**WRITTEN REQUEST:** Quote exactly, and only, the lines from the one with "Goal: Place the" down to the one with "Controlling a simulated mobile", both included.

**SOURCE RECORDS:**

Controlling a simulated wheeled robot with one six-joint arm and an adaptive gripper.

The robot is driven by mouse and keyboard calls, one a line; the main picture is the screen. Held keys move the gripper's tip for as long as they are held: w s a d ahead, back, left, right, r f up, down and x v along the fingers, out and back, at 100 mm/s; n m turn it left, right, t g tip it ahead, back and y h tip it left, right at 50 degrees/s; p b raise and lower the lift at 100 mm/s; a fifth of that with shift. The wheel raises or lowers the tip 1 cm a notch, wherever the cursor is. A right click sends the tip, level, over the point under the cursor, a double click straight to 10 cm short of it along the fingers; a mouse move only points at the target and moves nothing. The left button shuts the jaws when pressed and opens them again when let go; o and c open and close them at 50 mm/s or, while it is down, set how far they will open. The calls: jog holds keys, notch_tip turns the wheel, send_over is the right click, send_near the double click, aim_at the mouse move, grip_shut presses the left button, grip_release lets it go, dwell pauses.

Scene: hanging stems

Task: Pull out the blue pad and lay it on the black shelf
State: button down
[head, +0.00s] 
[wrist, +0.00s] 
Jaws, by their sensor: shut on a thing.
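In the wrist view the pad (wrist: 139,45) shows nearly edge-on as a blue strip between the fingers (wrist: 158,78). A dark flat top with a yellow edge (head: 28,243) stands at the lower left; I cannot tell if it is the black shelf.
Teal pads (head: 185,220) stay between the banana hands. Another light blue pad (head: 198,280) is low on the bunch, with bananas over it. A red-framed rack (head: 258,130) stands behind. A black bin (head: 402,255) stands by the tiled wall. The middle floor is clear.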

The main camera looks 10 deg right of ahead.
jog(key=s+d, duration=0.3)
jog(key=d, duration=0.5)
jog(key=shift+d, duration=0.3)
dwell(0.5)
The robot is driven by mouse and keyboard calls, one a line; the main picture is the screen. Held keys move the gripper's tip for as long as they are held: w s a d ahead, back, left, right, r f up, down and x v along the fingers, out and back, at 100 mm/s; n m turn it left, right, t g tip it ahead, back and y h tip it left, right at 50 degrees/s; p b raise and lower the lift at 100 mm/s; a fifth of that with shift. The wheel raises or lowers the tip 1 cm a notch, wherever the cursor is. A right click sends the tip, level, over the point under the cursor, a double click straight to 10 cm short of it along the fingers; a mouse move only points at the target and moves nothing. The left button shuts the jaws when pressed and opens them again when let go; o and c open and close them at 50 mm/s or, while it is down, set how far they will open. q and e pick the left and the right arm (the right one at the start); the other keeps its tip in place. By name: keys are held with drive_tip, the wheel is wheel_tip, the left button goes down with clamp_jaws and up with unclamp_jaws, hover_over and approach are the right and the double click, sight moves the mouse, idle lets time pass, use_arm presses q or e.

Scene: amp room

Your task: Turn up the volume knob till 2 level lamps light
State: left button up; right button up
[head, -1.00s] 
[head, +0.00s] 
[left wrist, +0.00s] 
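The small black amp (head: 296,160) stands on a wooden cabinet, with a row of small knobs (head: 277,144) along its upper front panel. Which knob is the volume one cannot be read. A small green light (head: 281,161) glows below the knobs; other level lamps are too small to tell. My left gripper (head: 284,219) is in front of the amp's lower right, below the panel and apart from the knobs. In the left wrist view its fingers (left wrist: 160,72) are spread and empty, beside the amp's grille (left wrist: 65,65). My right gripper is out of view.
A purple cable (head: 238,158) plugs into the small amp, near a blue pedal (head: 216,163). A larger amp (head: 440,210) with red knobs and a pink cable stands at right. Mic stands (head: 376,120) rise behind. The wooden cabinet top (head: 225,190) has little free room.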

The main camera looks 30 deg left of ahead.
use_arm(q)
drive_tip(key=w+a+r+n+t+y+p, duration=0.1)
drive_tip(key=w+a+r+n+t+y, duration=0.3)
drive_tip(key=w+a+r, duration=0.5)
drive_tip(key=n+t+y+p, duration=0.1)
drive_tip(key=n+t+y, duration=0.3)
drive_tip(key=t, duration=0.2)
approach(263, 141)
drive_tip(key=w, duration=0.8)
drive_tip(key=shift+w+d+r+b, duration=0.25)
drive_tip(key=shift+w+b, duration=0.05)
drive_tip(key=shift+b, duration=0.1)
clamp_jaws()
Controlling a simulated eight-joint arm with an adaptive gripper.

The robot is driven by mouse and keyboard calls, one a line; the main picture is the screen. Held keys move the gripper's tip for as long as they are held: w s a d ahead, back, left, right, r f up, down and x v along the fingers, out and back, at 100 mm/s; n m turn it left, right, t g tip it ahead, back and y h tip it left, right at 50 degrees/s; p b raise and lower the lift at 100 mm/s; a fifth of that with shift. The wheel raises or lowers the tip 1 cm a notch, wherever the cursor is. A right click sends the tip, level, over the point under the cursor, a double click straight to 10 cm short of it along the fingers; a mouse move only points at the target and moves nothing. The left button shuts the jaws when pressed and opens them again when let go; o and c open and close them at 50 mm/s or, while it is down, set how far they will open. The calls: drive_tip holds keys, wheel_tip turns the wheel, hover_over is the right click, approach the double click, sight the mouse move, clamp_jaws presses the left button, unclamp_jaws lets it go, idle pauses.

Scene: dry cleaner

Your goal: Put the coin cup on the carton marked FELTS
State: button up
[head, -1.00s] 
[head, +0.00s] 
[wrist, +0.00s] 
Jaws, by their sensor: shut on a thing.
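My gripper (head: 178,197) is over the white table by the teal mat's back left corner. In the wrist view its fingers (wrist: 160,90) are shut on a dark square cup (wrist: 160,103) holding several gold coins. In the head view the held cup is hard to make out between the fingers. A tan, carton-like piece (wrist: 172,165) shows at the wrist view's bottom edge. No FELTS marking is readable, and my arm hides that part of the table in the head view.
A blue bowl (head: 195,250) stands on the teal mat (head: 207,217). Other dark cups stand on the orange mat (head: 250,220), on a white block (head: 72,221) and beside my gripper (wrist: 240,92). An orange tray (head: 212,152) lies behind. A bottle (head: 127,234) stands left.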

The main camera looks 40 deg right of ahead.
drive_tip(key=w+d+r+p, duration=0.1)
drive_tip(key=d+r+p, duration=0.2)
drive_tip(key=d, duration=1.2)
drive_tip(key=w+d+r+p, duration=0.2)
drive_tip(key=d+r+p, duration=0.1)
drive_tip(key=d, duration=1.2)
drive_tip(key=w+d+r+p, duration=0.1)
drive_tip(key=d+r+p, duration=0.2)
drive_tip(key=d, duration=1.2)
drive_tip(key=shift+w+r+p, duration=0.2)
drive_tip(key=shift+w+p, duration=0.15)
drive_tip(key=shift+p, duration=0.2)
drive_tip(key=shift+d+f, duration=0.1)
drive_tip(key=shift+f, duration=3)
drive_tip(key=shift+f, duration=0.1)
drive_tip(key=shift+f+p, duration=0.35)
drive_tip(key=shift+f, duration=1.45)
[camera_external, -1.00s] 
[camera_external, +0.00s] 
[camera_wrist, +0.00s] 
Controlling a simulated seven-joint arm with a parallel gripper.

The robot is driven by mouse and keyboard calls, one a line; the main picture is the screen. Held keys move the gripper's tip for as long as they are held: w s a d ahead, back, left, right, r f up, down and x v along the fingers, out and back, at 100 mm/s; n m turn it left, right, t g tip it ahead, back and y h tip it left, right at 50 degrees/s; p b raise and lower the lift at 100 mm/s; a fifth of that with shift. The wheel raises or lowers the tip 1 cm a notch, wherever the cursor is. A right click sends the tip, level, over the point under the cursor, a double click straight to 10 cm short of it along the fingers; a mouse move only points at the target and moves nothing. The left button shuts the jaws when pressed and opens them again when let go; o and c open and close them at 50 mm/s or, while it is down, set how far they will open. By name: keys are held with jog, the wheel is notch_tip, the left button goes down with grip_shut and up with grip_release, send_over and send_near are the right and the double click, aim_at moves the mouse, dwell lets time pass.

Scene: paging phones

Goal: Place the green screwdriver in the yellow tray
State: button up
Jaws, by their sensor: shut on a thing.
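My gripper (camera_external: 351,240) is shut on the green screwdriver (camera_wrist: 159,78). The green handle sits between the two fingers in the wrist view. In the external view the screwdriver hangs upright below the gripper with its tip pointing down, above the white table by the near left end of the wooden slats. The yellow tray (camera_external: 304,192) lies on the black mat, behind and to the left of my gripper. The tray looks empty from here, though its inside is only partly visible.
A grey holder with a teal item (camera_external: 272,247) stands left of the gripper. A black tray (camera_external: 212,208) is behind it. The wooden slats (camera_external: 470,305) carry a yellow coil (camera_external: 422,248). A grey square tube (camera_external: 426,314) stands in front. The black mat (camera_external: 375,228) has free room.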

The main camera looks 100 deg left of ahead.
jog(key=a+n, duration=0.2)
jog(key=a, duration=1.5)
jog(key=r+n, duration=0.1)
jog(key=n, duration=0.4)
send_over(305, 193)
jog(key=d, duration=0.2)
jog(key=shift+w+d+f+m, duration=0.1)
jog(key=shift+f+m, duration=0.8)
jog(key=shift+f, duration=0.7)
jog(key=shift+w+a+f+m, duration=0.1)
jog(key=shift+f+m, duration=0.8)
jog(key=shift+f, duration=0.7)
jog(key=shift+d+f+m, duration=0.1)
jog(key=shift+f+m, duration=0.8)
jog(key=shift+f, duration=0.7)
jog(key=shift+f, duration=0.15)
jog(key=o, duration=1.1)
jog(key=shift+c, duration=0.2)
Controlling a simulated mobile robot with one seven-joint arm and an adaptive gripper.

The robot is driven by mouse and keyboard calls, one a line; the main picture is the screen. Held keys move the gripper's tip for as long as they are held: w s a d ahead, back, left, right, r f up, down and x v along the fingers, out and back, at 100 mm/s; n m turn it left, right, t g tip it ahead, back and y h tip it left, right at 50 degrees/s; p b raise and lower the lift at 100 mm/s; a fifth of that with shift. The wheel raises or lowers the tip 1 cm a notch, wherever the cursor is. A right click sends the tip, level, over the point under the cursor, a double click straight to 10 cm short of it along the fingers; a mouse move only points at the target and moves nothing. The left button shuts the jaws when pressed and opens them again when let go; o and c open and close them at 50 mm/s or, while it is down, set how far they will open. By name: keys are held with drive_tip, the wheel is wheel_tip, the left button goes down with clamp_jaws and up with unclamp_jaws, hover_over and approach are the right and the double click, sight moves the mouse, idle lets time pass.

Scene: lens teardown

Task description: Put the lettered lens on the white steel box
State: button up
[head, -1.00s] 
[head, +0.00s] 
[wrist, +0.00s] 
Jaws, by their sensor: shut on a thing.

**ANSWER:**
Goal: Place the green screwdriver in the yellow tray
State: button up
Jaws, by their sensor: shut on a thing.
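My gripper (camera_external: 351,240) is shut on the green screwdriver (camera_wrist: 159,78). The green handle sits between the two fingers in the wrist view. In the external view the screwdriver hangs upright below the gripper with its tip pointing down, above the white table by the near left end of the wooden slats. The yellow tray (camera_external: 304,192) lies on the black mat, behind and to the left of my gripper. The tray looks empty from here, though its inside is only partly visible.
A grey holder with a teal item (camera_external: 272,247) stands left of the gripper. A black tray (camera_external: 212,208) is behind it. The wooden slats (camera_external: 470,305) carry a yellow coil (camera_external: 422,248). A grey square tube (camera_external: 426,314) stands in front. The black mat (camera_external: 375,228) has free room.

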The main camera looks 100 deg left of ahead.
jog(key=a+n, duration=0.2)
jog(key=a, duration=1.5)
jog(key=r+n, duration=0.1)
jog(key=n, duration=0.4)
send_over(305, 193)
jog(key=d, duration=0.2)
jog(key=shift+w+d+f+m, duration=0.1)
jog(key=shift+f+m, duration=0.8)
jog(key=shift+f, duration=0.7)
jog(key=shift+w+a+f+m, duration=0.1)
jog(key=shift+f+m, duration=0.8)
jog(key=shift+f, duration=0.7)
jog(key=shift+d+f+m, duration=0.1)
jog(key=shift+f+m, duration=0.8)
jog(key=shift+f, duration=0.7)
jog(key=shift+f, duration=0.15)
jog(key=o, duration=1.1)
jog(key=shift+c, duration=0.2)
Controlling a simulated mobile robot with one seven-joint arm and an adaptive gripper.

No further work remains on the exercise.